• WHAT YOU ARE ASKED TO DO: Go through the material and pull out every line with the string "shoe" in it.

--- INFORMATION PROVIDED ---

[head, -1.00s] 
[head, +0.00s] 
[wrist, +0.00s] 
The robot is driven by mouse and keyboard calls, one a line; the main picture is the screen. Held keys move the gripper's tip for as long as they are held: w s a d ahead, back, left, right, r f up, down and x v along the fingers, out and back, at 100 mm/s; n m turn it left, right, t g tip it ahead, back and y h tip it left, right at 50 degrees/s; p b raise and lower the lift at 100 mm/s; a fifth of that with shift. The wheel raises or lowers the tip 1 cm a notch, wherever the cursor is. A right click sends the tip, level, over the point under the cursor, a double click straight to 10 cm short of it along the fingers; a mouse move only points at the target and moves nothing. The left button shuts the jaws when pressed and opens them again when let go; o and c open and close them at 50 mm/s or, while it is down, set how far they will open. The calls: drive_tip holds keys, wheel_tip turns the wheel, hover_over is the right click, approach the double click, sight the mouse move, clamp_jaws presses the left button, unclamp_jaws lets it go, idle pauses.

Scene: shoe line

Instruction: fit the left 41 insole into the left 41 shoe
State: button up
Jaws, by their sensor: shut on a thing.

---

• SOLUTION TO THIS TASK:
Scene: shoe line
Instruction: fit the left 41 insole into the left 41 shoe

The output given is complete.